Bitcoin prices dropped sharply during Asian trading hours on Thursday, slipping below the $71,000 level as a renewed selloff in global technology stocks spilled into the cryptocurrency market. The decline dampened hopes for a sustained rebound following last week’s heightened volatility and underscored bitcoin’s growing sensitivity to broader risk-off moves in traditional markets.
According to CoinDesk data, the world’s largest cryptocurrency fell as much as 7.5% over the past 24 hours, briefly touching lows near $70,700 before recovering some losses. The downturn mirrored weakness across Asian equity markets, where investors pulled back from risk assets amid concerns over artificial intelligence spending, stretched valuations, and slowing earnings momentum.
Asian technology stocks led the selloff, with MSCI’s Asia tech index falling for a fifth time in six sessions. South Korea’s Kospi dropped around 4%, pressured by sharp declines in AI-linked heavyweights. The weakness followed losses in U.S. markets, where the Nasdaq slid after underwhelming earnings reports from major technology firms including Alphabet, Qualcomm, and Arm. Those results reinforced fears that the pace of AI investment growth may be slowing faster than markets had anticipated.

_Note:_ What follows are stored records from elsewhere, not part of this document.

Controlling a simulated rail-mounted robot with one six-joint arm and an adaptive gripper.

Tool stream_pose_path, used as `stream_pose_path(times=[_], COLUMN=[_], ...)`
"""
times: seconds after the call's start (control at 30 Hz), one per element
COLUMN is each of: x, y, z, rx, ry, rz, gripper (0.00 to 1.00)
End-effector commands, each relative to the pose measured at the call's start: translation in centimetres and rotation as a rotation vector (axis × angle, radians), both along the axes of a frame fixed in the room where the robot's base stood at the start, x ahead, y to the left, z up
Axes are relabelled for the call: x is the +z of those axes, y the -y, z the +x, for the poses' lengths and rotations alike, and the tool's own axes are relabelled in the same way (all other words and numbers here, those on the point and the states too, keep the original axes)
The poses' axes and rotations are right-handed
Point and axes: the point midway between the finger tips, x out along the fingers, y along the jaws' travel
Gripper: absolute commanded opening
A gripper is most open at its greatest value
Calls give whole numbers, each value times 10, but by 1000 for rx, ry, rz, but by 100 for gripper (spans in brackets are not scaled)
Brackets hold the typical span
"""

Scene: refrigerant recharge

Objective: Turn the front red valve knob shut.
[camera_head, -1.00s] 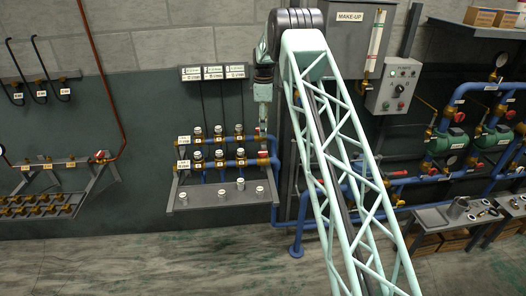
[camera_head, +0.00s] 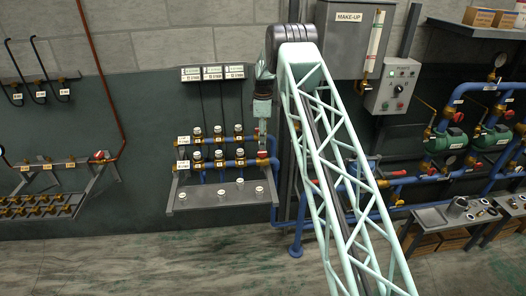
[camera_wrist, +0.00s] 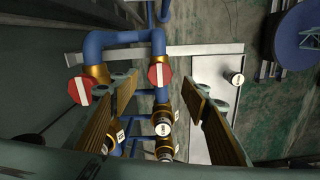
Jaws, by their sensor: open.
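Two red valve knobs with white bars show in the wrist view. One knob (camera_wrist: 160,73) is on the pipe nearer the shelf. The other knob (camera_wrist: 80,90) is to its left, beside the left finger. My gripper (camera_wrist: 160,84) is open, and in the picture its fingers lie either side of the right-hand knob, with no contact visible. I cannot tell the depth gap. In the head view, my gripper (camera_head: 262,128) points down over the right end of the blue manifold pipes, where a red knob (camera_head: 262,154) shows small at the lower pipe.
Several white-capped valves (camera_head: 219,154) stand on the two blue pipes left of my gripper. A grey shelf (camera_head: 222,201) with several small capped parts juts out below. A blue pipe (camera_head: 297,235) runs down to the floor on the right.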

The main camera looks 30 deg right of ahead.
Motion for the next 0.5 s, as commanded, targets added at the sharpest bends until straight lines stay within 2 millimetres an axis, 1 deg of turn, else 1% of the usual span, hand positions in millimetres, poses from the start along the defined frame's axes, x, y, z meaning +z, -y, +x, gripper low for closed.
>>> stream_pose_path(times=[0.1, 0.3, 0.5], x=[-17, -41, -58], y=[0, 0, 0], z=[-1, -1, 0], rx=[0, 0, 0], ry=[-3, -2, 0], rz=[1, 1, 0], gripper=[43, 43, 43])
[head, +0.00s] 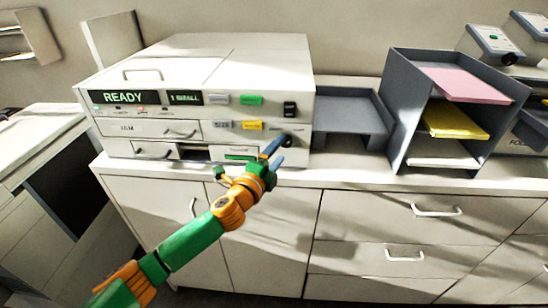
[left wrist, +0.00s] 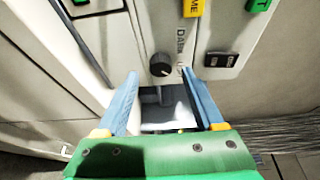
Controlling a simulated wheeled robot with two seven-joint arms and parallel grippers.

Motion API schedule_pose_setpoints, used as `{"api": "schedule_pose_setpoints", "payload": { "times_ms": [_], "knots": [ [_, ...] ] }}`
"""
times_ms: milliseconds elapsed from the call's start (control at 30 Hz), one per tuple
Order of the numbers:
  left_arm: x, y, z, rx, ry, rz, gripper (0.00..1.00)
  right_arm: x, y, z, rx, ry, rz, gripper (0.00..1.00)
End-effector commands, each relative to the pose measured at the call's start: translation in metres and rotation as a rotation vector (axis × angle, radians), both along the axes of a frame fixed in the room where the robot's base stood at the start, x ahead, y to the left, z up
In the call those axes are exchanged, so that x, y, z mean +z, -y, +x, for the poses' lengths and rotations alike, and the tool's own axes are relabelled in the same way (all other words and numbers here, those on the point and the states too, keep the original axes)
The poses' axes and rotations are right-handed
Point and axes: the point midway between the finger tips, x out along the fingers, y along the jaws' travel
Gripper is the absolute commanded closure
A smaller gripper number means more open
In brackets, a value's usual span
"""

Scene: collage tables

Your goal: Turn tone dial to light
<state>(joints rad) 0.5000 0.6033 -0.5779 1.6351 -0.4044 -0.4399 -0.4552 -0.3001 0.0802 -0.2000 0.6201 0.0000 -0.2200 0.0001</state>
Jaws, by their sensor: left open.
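The tone dial (left wrist: 160,65) is a round dark knob on the front of a pale copier, seen in the left wrist view. A small pale mark shows on its lower right. Lettering that looks like "DARK" stands beside it; more lettering below is partly hidden by a finger. My left gripper (left wrist: 160,76) is open, its two blue fingers pointing at the panel on either side of the dial, with no clear contact. In the head view my left gripper (head: 273,147) is at the copier's lower right front and mostly hides the dial. My right gripper is out of view.
The copier (head: 240,60) stands on a white cabinet, with a "READY" display (head: 124,97) and green and yellow buttons (head: 252,125) above the dial area. A grey side tray (head: 350,112) and a paper sorter (head: 400,105) stand to the right.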

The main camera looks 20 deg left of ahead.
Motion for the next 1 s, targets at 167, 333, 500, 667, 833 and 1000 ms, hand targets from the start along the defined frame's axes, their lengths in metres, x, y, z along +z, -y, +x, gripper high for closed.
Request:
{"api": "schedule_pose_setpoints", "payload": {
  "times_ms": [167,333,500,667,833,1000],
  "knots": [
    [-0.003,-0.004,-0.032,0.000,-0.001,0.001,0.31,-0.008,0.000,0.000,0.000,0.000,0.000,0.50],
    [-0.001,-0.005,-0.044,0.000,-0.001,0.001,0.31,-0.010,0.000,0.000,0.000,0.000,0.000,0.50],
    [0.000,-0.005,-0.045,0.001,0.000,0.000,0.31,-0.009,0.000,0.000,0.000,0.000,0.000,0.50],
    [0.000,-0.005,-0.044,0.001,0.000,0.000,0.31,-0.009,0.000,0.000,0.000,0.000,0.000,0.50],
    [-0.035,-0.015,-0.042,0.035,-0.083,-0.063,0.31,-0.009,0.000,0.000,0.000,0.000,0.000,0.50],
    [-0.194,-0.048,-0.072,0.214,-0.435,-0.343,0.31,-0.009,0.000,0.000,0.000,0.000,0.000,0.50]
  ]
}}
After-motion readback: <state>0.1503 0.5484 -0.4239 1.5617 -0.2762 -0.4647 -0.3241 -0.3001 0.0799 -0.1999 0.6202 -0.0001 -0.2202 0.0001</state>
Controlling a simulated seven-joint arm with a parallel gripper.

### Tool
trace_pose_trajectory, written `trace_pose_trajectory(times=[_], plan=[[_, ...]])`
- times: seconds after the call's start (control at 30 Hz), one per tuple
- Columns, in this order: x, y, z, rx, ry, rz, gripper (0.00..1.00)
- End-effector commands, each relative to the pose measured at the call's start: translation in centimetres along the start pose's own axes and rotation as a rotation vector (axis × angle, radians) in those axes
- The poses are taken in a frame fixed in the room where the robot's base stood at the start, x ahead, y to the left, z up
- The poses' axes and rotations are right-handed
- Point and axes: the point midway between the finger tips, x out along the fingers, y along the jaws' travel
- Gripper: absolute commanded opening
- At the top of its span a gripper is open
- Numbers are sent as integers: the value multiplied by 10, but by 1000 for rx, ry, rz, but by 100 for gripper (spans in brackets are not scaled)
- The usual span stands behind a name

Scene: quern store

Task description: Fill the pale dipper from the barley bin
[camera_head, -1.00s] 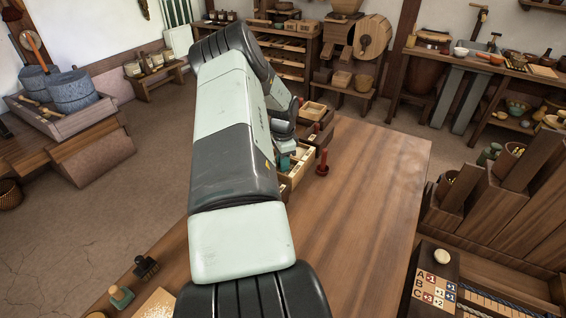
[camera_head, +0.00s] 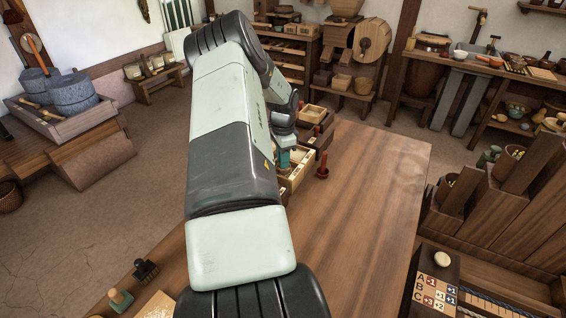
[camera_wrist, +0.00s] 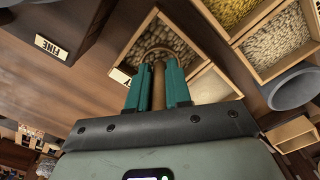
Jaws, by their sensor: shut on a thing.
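In the wrist view my gripper (camera_wrist: 158,88) has teal fingers shut on a brown upright handle (camera_wrist: 158,92), seemingly the dipper's. The handle's far end reaches a wooden bin (camera_wrist: 188,75) holding pale rounded grains (camera_wrist: 165,35). A curved brown rim shows among these grains, but I cannot tell how full the dipper is. The bin's label is mostly hidden behind the fingers, so I cannot read whether it says barley. In the head view my gripper (camera_head: 284,158) is small and partly behind my arm, over a pale wooden box (camera_head: 302,167) on the table.
Other bins of yellow grain (camera_wrist: 232,12) and pale beans (camera_wrist: 277,43) lie beside it in the wrist view, near a grey round vessel (camera_wrist: 293,88). A block labelled FINE (camera_wrist: 50,47) is at left. A red-handled stamp (camera_head: 322,171) stands by the boxes. The table's right side (camera_head: 375,200) is clear.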

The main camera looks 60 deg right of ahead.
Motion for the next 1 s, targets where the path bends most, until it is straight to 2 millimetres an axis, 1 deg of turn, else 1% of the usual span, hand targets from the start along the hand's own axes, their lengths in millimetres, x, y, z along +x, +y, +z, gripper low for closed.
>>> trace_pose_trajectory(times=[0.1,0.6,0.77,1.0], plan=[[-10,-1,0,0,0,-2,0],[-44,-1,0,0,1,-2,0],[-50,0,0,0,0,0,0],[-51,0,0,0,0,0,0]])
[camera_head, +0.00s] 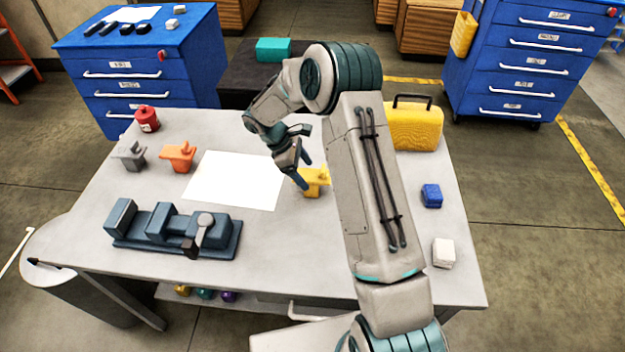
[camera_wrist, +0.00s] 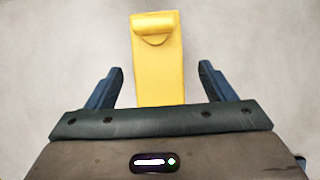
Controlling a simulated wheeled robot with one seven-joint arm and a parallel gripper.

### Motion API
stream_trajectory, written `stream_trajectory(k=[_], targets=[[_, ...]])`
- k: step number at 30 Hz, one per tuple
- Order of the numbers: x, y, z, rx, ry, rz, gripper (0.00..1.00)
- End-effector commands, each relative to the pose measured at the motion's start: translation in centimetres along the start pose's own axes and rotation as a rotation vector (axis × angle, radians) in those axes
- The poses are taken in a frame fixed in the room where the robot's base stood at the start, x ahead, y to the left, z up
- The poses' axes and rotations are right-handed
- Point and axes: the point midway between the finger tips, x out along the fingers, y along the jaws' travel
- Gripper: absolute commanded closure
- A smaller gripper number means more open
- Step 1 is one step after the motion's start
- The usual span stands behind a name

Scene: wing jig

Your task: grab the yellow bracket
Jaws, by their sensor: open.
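The yellow bracket (camera_head: 315,183) stands on the table right of the white sheet, partly behind my gripper and close to my arm. My gripper (camera_head: 304,172) is open just above and beside it. In the wrist view the yellow bracket (camera_wrist: 157,60) lies between the two blue fingers of my gripper (camera_wrist: 160,88), with a gap on each side. Its lower end is hidden by the gripper body. I cannot tell the exact height of the fingers over it.
A yellow case (camera_head: 415,128), blue block (camera_head: 431,196) and white block (camera_head: 443,252) are to the right.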

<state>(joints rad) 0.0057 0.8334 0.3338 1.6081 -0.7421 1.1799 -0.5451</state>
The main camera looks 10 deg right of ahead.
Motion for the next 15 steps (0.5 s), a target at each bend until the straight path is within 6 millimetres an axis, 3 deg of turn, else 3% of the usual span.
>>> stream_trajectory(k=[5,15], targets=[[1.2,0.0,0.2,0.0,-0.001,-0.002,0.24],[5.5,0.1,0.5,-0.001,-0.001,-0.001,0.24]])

Bitcoin has increasingly behaved like a high-beta risk asset during equity-driven drawdowns, especially during periods of thin liquidity and elevated macroeconomic uncertainty. This dynamic was evident earlier in the week, when bitcoin whipsawed between $73,000 and $76,000, signaling fragile investor conviction rather than a clear trend reversal.
Adding to the pressure, sharp moves in commodities amplified risk aversion across markets. Silver prices plunged as much as 17%, while gold fell over 3%, extending a steep unwind that has already triggered significant liquidations in tokenized metals products on crypto trading platforms.
As global markets remain on edge, bitcoin’s near-term price action is likely to stay closely tied to movements in equities, commodities, and broader macroeconomic sentiment, highlighting the cryptocurrency’s evolving role within the global risk asset landscape.